People play games for three billion hours a week.  Do you know what they are doing for the other few billion hours?  Working.

These two activities, it turns out, might not be as far apart as business leaders may think. For companies trying to influence behavior, gaming mechanics are today’s hot trend. Is putting some points on a leaderboard the trick helping marketers motivate consumers to behave as they wish?  Even though there is science behind the behavior and success to be found, game dynamics are a far cry from the silver bullet. Clear results from this trend are as hard to secure as the mayorship of the local diner. Foursquare, the trend’s poster child, is trying to distance the company from the concept. Not all companies can attach a game layer to their business plan, so what can game dynamics do for these companies on the path to sustainability?
Many businesses may be better suited to turn persuasive practices on themselves as a way to push forward internal sustainability goals. A TechCrunch post outlines a number of different gaming mechanics that are employed by SCVNGR, but at the core, gamification plays on people’s inner drives for psychological satisfaction. Tools like achievements, appointment dynamics and envy can ignite motivations and help people take action. What if companies jumped in to game dynamics, not for an external marketing program but as a means to motivate their internal workforce towards sustainability goals?

Zero waste, for instance, might be more easily achieved.  As an objective in sustainability departments across the world, one of the hardest facets of reaching zero waste is unifying the effort within the organization to motivate different departments and apathetic employees.  Game dynamics can be leveraged to inspire organizations step-by-step because, unlike performance bonuses that solely draw on employee motivations for money, game dynamics can draw on dozens of behavioral traits and drive behavior and focus them towards a shared company goal.

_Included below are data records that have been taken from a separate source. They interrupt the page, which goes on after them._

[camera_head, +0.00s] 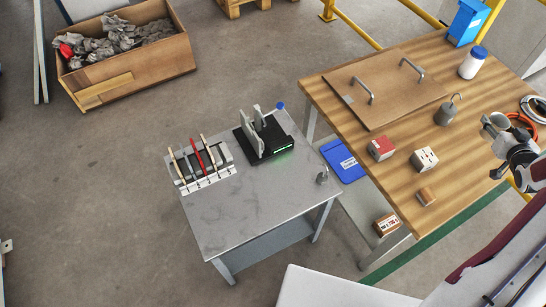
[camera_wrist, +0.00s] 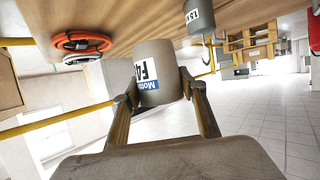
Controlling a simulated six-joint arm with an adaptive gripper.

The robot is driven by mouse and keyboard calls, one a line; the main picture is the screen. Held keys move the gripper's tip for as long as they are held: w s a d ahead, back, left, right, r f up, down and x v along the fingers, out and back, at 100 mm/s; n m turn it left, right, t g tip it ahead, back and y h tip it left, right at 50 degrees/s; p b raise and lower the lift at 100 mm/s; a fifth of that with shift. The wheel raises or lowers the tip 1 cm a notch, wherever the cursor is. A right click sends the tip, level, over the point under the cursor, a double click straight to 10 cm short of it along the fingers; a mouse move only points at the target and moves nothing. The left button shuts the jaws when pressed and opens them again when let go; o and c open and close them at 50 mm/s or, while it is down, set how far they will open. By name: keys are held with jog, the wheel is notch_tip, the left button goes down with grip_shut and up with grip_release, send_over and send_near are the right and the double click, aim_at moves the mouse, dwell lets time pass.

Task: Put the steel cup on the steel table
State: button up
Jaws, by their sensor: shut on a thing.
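The steel cup (camera_wrist: 155,68) is a grey cylinder with a blue and white label, seen close up in the wrist view. My gripper (camera_wrist: 162,85) is shut on it, one finger on each side. In the head view the grey cup (camera_head: 496,121) shows in my gripper (camera_head: 508,145) at the right, over the right side of the wooden table. I cannot tell whether the cup touches that table. The steel table (camera_head: 225,228) stands in the middle of the head view, well left of my gripper, with bare grey top toward its front.
The wooden table (camera_head: 385,205) holds a handled board (camera_head: 390,95), a hooked weight (camera_head: 446,114), a white jar (camera_head: 471,66), small blocks (camera_head: 424,159) and an orange cable (camera_wrist: 82,40).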

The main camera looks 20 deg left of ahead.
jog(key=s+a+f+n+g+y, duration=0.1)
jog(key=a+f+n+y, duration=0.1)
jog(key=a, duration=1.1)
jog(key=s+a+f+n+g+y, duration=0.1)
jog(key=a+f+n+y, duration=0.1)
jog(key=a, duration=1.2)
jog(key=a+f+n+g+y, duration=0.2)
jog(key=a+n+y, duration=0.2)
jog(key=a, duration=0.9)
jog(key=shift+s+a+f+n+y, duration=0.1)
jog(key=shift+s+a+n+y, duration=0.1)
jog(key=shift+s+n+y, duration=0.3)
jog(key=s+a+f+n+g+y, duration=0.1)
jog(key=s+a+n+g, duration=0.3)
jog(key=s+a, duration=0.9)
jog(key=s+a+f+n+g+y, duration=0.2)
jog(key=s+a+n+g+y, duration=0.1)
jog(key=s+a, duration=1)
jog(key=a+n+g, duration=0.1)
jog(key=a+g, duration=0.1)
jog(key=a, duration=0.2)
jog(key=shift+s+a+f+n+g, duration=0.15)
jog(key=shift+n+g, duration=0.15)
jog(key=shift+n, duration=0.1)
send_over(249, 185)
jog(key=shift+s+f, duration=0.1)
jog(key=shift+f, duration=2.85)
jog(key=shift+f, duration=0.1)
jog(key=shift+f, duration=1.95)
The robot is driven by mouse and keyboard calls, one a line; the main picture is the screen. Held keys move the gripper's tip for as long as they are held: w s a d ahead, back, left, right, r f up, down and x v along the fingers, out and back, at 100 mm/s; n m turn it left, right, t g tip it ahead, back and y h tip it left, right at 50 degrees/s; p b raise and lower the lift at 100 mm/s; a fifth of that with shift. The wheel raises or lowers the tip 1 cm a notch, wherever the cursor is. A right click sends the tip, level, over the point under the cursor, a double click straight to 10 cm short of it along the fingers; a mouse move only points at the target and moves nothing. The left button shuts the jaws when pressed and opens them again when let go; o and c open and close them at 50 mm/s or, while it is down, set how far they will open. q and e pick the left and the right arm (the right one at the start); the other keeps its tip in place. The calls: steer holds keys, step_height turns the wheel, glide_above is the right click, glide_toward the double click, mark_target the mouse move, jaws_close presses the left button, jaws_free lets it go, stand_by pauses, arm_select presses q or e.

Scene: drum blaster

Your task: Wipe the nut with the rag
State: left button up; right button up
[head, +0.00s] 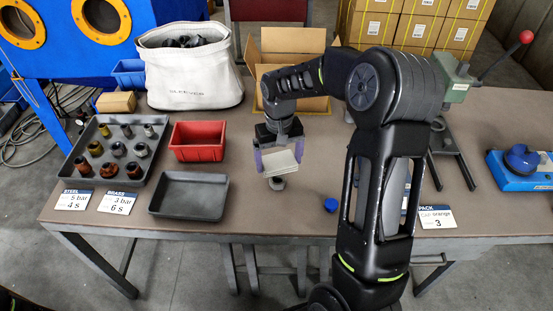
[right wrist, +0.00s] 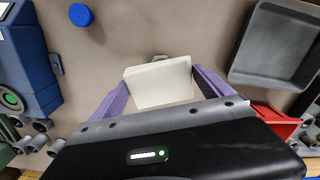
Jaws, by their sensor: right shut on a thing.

According to Adam Loving, “good gamification can amplify the intrinsic rewards of a particular behavior – to increase the feeling of fun, flow or accomplishment.”

Walmart has created My Sustainability Plan to help employees live better lives. Leveraging game dynamics to elevate social and wellness programs encourages participants to take a more energetic role in their health. They increase program involvement, driving benefits that serve the employee but also ripple through the company.  An increase in employee engagement will help businesses combat the $300 billion in productivity lost from disengaged employees unearthed by a Gallop study.

While the novelty of virtual rewards and badges can quickly wear off, engaging employees to game to achieve the sustainability initiatives and goals of their company has the opportunity to capture people and change behavior, increasing employee performance, retention and the bottom line.  For companies looking to engage their workforce in the sustainability journey, game dynamics may be just the win they are looking for.